#### [Short exercise]
Find how many lines in the material hold the word "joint", then state that number and nothing more.

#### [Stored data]
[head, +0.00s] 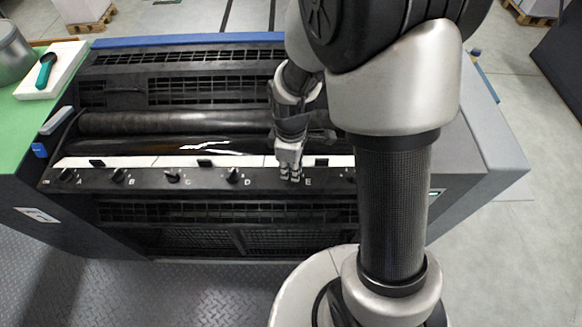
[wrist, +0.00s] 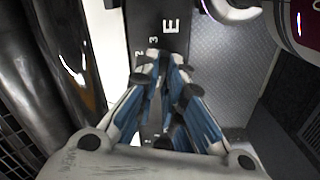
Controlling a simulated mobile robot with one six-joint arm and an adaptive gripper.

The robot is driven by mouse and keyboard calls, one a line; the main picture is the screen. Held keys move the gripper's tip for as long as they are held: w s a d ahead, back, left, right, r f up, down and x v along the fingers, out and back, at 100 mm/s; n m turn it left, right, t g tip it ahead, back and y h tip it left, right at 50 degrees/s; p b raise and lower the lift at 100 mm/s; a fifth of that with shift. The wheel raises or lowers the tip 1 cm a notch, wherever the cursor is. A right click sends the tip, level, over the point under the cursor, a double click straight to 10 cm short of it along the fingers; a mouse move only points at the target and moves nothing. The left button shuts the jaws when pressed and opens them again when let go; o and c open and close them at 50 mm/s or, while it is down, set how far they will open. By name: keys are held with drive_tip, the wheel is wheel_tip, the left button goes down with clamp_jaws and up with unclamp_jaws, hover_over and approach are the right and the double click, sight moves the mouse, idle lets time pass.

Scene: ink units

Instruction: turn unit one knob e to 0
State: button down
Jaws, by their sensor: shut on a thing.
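The unit's front knob strip (head: 206,182) carries black knobs with letters. My gripper (head: 291,178) is at the strip just left of the letter E. In the wrist view, my gripper (wrist: 166,66) points at the strip (wrist: 147,20), with its fingers close together and shut on knob E. The knob is hidden by the fingers in both views, so I cannot read its pointer. The letter E and the digits 2 and 3 show beyond the fingertips. Other digits are covered or unclear.
Knob D (head: 233,174) and knob C (head: 173,176) are left of my gripper, with knobs B (head: 118,175) and A (head: 67,175) farther left. Dark rollers (head: 180,124) lie behind the strip. A green-handled tool (head: 46,70) rests on a white block at far left.

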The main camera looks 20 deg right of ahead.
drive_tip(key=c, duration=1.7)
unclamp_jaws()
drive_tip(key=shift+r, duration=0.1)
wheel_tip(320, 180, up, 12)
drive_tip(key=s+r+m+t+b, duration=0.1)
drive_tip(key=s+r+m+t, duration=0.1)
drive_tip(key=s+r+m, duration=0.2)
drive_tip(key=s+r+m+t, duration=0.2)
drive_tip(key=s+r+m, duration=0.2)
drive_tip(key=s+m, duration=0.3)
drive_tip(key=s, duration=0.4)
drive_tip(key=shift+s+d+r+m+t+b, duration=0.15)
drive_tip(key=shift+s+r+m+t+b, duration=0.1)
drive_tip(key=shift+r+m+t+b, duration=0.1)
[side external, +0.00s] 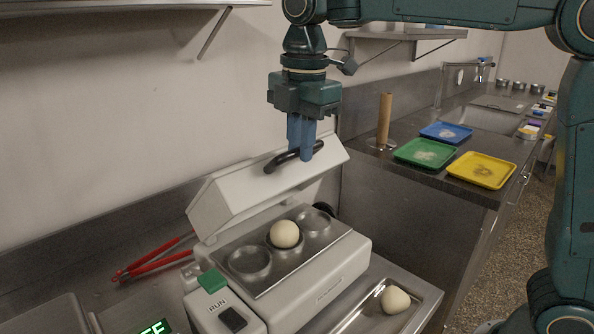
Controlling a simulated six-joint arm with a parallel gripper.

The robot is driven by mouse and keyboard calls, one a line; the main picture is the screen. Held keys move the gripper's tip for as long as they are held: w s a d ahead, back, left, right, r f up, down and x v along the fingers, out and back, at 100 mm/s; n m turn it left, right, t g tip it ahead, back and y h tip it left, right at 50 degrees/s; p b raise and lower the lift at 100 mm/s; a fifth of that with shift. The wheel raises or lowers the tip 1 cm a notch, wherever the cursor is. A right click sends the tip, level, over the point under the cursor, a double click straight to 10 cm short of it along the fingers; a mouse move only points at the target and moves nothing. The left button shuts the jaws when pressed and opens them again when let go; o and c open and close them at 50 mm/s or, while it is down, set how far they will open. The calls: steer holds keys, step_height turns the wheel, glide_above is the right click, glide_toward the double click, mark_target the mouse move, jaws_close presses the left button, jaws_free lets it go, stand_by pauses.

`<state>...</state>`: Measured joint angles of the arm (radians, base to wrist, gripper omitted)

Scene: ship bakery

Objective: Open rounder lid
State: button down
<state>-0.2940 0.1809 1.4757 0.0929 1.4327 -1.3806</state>
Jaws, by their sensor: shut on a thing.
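The rounder (339,268) is a pale box-shaped machine on the steel counter. Its white lid (232,198) is tilted up at the back, so the inside shows. My gripper (302,153) points down above the lid, with its blue fingers shut on the dark lid handle (280,161). A steel plate with several round cups (250,263) lies inside the rounder. One dough ball (285,234) sits in the middle of it.
Another dough piece (395,299) lies on a steel tray (428,306) at the right. Red-handled tongs (150,262) lie at the left. A green RUN button (212,281) is on the rounder's front. Green (411,157), blue (435,132) and yellow (470,173) trays stand on the far counter.

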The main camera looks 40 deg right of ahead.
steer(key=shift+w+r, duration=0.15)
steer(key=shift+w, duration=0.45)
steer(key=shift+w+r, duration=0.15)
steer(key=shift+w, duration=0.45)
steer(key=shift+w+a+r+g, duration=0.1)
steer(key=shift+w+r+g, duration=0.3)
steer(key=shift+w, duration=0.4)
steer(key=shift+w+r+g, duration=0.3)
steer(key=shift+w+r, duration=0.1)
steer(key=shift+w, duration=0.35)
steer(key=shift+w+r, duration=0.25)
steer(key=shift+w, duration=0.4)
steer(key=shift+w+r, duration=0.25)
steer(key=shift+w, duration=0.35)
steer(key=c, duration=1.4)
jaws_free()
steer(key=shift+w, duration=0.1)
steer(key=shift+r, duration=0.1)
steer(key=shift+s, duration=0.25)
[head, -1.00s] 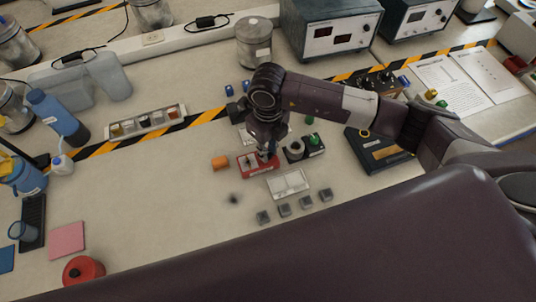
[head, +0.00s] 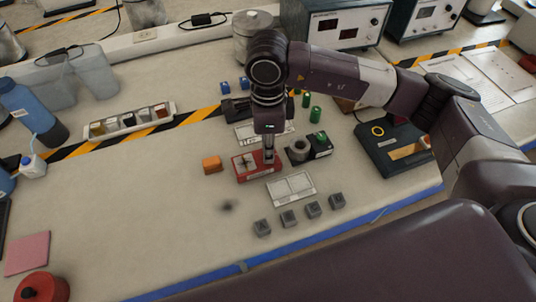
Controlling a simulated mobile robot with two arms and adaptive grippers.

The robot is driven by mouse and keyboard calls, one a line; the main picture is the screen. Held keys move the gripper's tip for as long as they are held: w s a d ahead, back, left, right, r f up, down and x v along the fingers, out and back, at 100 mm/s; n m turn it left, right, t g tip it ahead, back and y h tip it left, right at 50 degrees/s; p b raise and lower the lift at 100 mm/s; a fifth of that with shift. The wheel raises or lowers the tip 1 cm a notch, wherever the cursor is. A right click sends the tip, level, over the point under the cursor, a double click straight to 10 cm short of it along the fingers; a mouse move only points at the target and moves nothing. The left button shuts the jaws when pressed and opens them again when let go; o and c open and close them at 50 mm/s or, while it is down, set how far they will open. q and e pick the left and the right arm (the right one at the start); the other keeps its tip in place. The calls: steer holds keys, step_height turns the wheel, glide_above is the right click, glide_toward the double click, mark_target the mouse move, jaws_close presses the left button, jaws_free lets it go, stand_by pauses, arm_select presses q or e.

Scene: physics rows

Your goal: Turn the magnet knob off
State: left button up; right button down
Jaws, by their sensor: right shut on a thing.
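A red block-shaped base (head: 246,171) lies on the bench near the middle of the head view, with a pale label and a dark mark on its top; it appears to be the magnet base. My right gripper (head: 269,157) points down at the right part of this red base and is shut on the knob there. The fingers hide most of the knob, so which way it points cannot be told. My left gripper is not in view.
An orange block (head: 211,164) is left of the red base. A grey ring-shaped part (head: 298,149) and a green-and-black block (head: 321,145) are close on its right. A white card (head: 291,188) and several grey cubes (head: 289,218) lie in front.

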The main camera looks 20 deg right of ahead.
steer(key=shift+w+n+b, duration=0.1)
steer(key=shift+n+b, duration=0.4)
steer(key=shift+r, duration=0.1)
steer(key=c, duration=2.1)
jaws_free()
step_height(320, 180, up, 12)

#### [Response to this exercise]
3